The Sulphur River basin encompasses some 3,558 square miles in Northeast Texas. Included in the basin are all or part of 11 Texas counties. From the eastern state line of Texas, the Sulphur River flows into Arkansas and joins with the Red River, a tributary of the Mississippi River. The Sulphur Basin has the largest average watershed yield of any major river basin in Texas (TWDB) and has more unappropriated water than any major river basin in the state with the exception of the Neches Basin (FNI, 2012). The Corps of Engineers owns and operates two Federal reservoirs in the Sulphur River Basin, Jim Chapman Lake (formerly known as Cooper Lake) and Wright Patman Lake. Together, these two reservoirs source over 85% of the authorized surface water withdrawals in the Sulphur River Basin. Major land use categories within the eleven-county area include agriculture and timber management.
According to the National Land Cover Database (NLCD) Land Classifications, approximately 24% of the basin is forested, and timber harvesting represents a major economic force in the region. The International Paper mill, located at the eastern end of the basin, is a major employer in the Sulphur River Basin. The Sulphur River Basin contains as many as 175,000 acres of bottomland hardwoods and/or other forested riparian vegetation. (TPWD,1980).
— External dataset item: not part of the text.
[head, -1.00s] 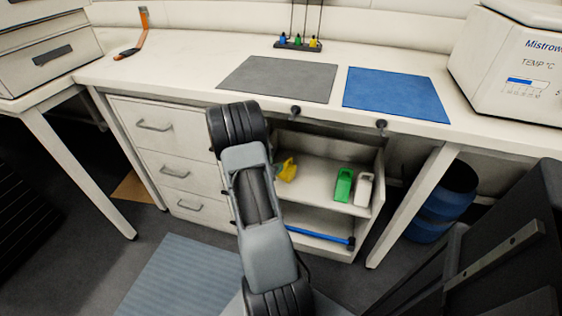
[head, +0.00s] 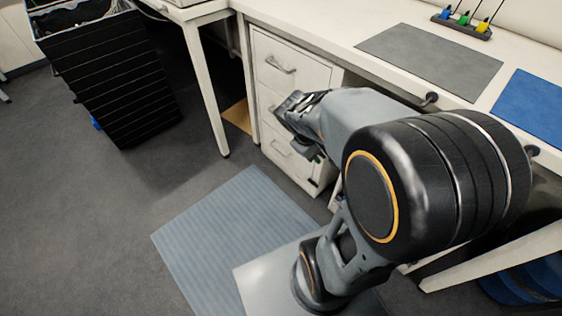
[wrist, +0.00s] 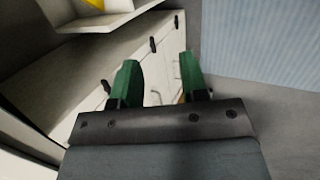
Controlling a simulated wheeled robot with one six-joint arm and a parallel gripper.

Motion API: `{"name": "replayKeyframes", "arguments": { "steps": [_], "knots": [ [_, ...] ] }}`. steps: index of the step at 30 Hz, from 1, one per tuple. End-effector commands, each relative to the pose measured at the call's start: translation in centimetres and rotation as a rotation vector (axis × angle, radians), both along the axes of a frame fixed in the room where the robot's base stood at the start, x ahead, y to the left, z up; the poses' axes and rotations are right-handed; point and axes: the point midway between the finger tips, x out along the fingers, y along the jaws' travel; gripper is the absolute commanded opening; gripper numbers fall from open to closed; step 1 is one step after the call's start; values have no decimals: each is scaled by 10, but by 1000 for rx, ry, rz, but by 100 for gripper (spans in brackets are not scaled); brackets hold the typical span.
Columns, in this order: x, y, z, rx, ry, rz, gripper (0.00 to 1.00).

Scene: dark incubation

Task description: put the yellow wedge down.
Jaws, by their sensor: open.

Of this, approximately 100,000 acres were classified in 1984 as Priority 1, meaning that they are excellent quality of high value to key waterfowl species. (USFWS, 1984) These resources are an important component of the region’s economy as well, providing resources and raw materials for timber harvesting and production of paper products.
Due to the abundance of water in the region, the Sulphur Basin has been the focus of numerous efforts to develop new water supply projects. While the Feasibility Study Cost Share Agreement (FSCA) was signed in 2005, no Federal funds were appropriated prior to FY2013. In 2011, under authority of the Planning Assistance to States (PAS) Program (Section 22, Water Resources Development Act of 1974), the Corps of Engineers and the Sulphur River Basin Authority executed an alternative agreement to study various aspects of water supply development in the Sulphur River Basin. The primary focus of this specific study was estimation of the potential water supply yield that could be developed from a variety of alternative sources.
In addition to estimating the availability of water within the basin and estimating the yield of potential water supply alternatives, the PAS study also included an assessment of water resources problems and needs within the Sulphur River Basin. While the basic water availability modeling identified an abundance of available water on a basin-wide basis, a number of site-specific issues or problems within the Basin were identified. Additional PAS work efforts funded in FY12 and FY13 focus on developing basic cost, environmental and socio-economic information relative to water supply development in the basin. This information, along with the outputs of a variety of other studies, is being incorporated into the Corps’ Feasibility Study.
Reallocation of storage from flood control to water conservation at both existing Corps reservoirs as well as new storage (reservoirs) at four alternative locations comprise the basic alternatives framework. Several of the alternatives are capable of generating the targeted amount of water yield on their own; others would be capable of generating only a portion of the needed water supply, suggesting that combinations of alternatives might be required or advantageous. To facilitate this analysis, several scales (sizes) of the larger alternatives are being considered. While early analyses eliminated storage reallocation at Jim Chapman Lake as a practical alternative, over sixty possible combinations of reallocation/new storage may be viable. The focus of the Feasibility Study will be to develop a solid base of information regarding the potential yield, total cost (investment cost and annual cost), and environmental and social effects of each alternative in order to identify the “best” set of alternatives for detailed evaluation.